Законодателю русского стиха,
Кормщику в тёмном плаще,
Путеводной Зелёной Звезде, -

меж тем, как этот "Кормщик", "Зелёная Звезда", этот "Тайный Рыцарь Жены, Облеченной в Солнце", был сыном мелкого московского купца, торговавшего пробками, жил на Цветном бульваре в отеческом доме, и дом этот был настоящий уездный, третьей гильдии купеческий, с воротами всегда запертыми на замок, с калиткою, с собакой на цепи во дворе. Познакомясь с Брюсовым, когда он был ещё студентом, я увидел молодого человека, черноглазого, с довольно толстой и тугой гостинно-дворческой и скуласто-азиатской физиономией. Говорил этот гостиннодворец, однако, очень изысканно, высокопарно, с отрывистой и гнусавой четкостью, точно лаял в свой дудкообразный нос, и всё время сентенциями, тоном поучительным, не допускающим возражений. Всё было в его словах крайне революционно (в смысле искусства), - да здравствует только новое и долой всё старое! Он даже предлагал все старые книги дотла сжечь на кострах, "вот как Омар сжёг Александрийскую библиотеку", - воскликнул он. Но вместе с тем для всего нового уже были у него, этого "дерзателя, разрушителя", жесточайшие, непоколебимые правила, уставы, узаконения, за малейшее отступление от которых он, видимо, готов был тоже жечь на кострах. И аккуратность у него, в его низкой комнате на антресолях, была удивительна.

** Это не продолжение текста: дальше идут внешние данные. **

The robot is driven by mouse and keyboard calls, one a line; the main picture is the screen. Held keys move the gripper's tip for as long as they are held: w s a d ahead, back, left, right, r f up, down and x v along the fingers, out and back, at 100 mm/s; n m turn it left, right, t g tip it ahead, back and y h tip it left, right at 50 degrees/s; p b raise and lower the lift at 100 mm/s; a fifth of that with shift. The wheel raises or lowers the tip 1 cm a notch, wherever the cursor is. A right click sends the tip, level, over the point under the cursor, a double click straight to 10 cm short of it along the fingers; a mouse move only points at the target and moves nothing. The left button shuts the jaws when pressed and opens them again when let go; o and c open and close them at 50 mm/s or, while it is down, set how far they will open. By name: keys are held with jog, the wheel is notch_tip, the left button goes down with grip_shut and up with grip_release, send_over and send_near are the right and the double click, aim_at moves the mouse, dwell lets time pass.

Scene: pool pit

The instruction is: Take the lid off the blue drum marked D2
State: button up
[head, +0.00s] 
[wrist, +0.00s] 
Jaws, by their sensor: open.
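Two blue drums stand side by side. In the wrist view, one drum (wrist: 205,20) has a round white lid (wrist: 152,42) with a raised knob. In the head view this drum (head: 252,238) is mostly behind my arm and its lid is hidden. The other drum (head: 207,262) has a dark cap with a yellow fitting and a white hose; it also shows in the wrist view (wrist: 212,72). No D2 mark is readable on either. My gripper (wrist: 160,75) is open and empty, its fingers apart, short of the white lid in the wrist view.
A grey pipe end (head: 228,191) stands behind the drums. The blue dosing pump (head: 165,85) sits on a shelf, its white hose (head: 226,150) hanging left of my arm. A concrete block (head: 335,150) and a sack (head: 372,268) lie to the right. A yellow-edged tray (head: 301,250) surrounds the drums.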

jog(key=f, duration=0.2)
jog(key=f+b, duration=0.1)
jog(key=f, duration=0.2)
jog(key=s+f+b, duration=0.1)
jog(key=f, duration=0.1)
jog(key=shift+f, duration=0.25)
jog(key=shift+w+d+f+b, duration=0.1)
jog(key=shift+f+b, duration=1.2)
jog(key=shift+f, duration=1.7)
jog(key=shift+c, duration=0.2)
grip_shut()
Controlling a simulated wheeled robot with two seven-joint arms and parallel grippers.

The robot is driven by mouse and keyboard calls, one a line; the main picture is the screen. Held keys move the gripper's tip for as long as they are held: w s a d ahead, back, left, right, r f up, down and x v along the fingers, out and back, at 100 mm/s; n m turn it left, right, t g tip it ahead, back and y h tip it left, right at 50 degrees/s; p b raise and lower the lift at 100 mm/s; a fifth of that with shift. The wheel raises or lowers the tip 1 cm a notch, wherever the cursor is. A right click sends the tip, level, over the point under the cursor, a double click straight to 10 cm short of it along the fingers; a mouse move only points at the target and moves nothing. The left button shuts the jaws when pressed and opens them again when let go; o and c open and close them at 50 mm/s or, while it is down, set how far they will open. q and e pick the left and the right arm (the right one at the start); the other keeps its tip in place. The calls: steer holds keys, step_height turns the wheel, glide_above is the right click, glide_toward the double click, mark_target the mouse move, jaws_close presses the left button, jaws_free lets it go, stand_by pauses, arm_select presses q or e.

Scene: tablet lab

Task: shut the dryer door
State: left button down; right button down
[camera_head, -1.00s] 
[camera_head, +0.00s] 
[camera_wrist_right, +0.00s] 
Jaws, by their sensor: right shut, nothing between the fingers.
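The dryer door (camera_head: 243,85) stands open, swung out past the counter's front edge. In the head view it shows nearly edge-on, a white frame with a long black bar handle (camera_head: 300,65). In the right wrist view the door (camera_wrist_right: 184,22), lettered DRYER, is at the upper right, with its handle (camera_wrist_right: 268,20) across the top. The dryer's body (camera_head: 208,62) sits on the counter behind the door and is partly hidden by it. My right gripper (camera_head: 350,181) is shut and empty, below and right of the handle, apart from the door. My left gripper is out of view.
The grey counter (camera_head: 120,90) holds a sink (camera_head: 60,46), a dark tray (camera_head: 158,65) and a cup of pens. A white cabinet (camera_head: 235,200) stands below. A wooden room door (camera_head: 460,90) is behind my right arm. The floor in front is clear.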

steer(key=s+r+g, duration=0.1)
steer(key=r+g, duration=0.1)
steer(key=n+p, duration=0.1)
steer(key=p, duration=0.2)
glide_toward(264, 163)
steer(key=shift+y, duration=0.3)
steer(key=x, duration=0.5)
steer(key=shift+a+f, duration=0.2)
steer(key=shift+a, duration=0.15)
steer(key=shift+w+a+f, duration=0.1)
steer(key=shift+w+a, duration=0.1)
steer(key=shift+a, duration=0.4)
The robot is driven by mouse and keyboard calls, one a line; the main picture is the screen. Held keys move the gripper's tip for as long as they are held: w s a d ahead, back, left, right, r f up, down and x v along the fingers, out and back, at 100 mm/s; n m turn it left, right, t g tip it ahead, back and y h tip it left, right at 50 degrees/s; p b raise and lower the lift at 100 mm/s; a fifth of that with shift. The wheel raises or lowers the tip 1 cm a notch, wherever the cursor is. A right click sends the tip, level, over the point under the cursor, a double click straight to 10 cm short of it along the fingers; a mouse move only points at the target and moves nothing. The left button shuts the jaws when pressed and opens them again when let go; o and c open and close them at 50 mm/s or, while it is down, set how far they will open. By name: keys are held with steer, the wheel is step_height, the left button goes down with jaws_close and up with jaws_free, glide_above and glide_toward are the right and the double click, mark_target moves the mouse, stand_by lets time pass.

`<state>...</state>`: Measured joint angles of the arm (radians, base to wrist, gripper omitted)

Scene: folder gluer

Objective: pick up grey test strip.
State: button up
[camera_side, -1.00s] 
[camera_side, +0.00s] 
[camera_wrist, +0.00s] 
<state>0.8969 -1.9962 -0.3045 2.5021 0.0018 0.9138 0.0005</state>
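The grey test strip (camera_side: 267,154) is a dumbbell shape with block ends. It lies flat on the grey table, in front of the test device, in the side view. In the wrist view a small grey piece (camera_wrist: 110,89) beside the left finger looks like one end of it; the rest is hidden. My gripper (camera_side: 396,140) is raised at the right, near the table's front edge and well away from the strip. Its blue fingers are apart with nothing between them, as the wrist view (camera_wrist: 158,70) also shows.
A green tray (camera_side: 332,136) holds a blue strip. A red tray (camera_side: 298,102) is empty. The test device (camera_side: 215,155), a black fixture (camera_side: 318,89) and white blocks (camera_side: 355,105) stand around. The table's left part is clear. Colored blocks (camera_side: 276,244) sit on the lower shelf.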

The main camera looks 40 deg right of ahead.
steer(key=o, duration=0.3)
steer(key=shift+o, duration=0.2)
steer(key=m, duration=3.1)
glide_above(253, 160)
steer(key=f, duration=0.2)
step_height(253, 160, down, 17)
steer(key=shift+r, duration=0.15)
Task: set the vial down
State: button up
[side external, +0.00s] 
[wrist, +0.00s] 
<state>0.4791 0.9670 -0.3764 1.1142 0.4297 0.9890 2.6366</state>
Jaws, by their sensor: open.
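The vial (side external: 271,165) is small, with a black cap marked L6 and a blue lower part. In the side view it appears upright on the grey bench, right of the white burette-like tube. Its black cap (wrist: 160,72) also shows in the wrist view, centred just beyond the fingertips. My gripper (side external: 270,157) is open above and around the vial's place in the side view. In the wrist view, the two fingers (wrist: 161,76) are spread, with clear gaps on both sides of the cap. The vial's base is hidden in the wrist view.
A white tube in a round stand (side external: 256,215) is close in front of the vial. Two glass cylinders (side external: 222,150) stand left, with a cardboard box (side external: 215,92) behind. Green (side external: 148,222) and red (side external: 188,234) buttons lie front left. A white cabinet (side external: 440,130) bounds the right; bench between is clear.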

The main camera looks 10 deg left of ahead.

"Тайный Рыцарь, Кормщик, Зеленая Звезда…" Тогда и заглавия книг всех этих рыцарей и кормщиков были не менее удивительны: "Снежная маска", "Кубок метелей", "Змеиные цветы"… Тогда, кроме того, ставили их, эти заглавия, непременно на самом верху обложки в углу слева. И помню, как однажды Чехов, посмотрев на такую обложку, вдруг радостно захохотал и сказал:

- Это для косых!

В моих воспоминаниях о Чехове сказано кое-что о том как вообще относился он и к "декадентам" и к Горькому, к Андрееву… Вот ещё одно свидетельство в том же роде.